このガンマ線バーストGRB010921は9月21日に「とかげ座」で起こりました。HETE (High Energy Transient Explorer)はこの現象をとらえ、その精密な位置を通報してきました。この情報に基づいて、カリフォルニア工科大学のクルカーニ(Kulkarni,S.)たちのチームは9月22日にパロマー山の200インチ望遠鏡をその位置に向けて分光観測をおこない、その余光の赤方偏移を測定しました。この追跡観測は10月17日にも繰り返して行われ、その結果、50億光年という距離が求められたのです。それだけでなく、ニューメキシコ州の超大型干渉電波望遠鏡群(Very Large Array;VLA)アンテナも、10月17日にこのガンマ線バーストに起因すると思われる電波を捕らえました。これらはHETEによって得られた最初の具体的成果でした。
ガンマ線バーストは非常に遠い宇宙で起こる強力な爆発現象で、宇宙のどこかで1日に1回くらいの割合で起こっています。しかし、その爆発のメカニズムはほとんどわかっていません。数秒から数10秒の短時間に強いガンマ線を放射することで検出されますが、その時間があまりにも短いこと、またガンマ線は大気で吸収されて地上に届かないことから、詳しい観測は困難でした。バーストに伴ってX線や光、電波などがその余光として放射されますから、それらを観測して情報が得られるはずです。しかし、ガンマ線放射の精密精密位置を決めるのが困難であったため、ガンマ線バーストの正体を突き止める作業はなかなか進みませんでした。

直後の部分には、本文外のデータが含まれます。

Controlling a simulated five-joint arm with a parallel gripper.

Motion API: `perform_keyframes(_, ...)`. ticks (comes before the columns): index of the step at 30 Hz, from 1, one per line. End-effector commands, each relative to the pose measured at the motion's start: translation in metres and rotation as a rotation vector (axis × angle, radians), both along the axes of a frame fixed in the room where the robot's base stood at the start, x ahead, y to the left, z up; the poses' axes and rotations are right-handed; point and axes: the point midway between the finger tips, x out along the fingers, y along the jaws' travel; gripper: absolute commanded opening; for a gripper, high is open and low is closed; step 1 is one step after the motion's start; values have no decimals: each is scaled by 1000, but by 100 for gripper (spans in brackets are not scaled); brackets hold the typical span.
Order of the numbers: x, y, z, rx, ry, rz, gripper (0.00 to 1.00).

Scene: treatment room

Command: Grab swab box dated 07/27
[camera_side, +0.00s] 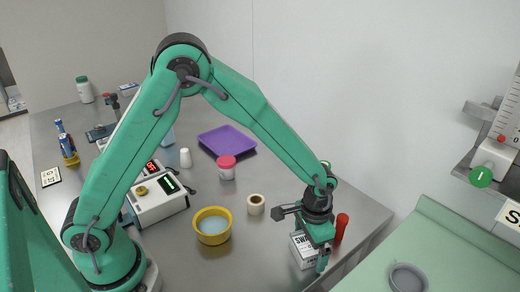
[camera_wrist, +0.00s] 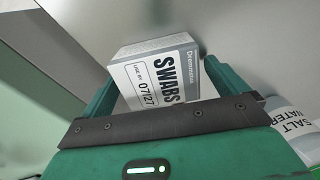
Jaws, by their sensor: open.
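The swab box (camera_wrist: 150,80) is white and grey, with "SWABS" and "USE BY 07/27" on its label in the wrist view. In the side view the box (camera_side: 300,252) stands near the front right edge of the steel table, partly hidden by my gripper. My gripper (camera_side: 312,250) is low over the box. In the wrist view my gripper (camera_wrist: 160,72) is open, with one green finger on each side of the box. Whether either finger touches it I cannot tell.
A container marked "SALT WATER" (camera_wrist: 292,122) is close outside the right finger. A red cylinder (camera_side: 341,227) stands just right of my gripper. A tape roll (camera_side: 256,204) and a yellow bowl (camera_side: 212,226) are to the left. A green surface (camera_side: 440,245) lies right of the table.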

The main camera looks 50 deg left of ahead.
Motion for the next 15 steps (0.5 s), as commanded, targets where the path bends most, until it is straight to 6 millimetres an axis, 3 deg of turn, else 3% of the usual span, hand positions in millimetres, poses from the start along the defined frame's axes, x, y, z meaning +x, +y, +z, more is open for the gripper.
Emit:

1997年になってイタリア、オランダが共同で打ち上げた人工衛星ベッポ・サックス(BeppoSAX)を利用して、やっと位置の特定が可能になり、現在少しずつその実体が明らかになりつつあります。HETEはそのガンマ線や余光のX線を使ってこれらガンマ線バーストの位置を精密に決めることを最大の目的として、マサチューセッツ工科大学(MIT)が建造した衛星です。初め1996年11月に打ち上げを試みましたが失敗し、現在運用しているのはNASAが2000年10月に打ち上げたHETE-2です。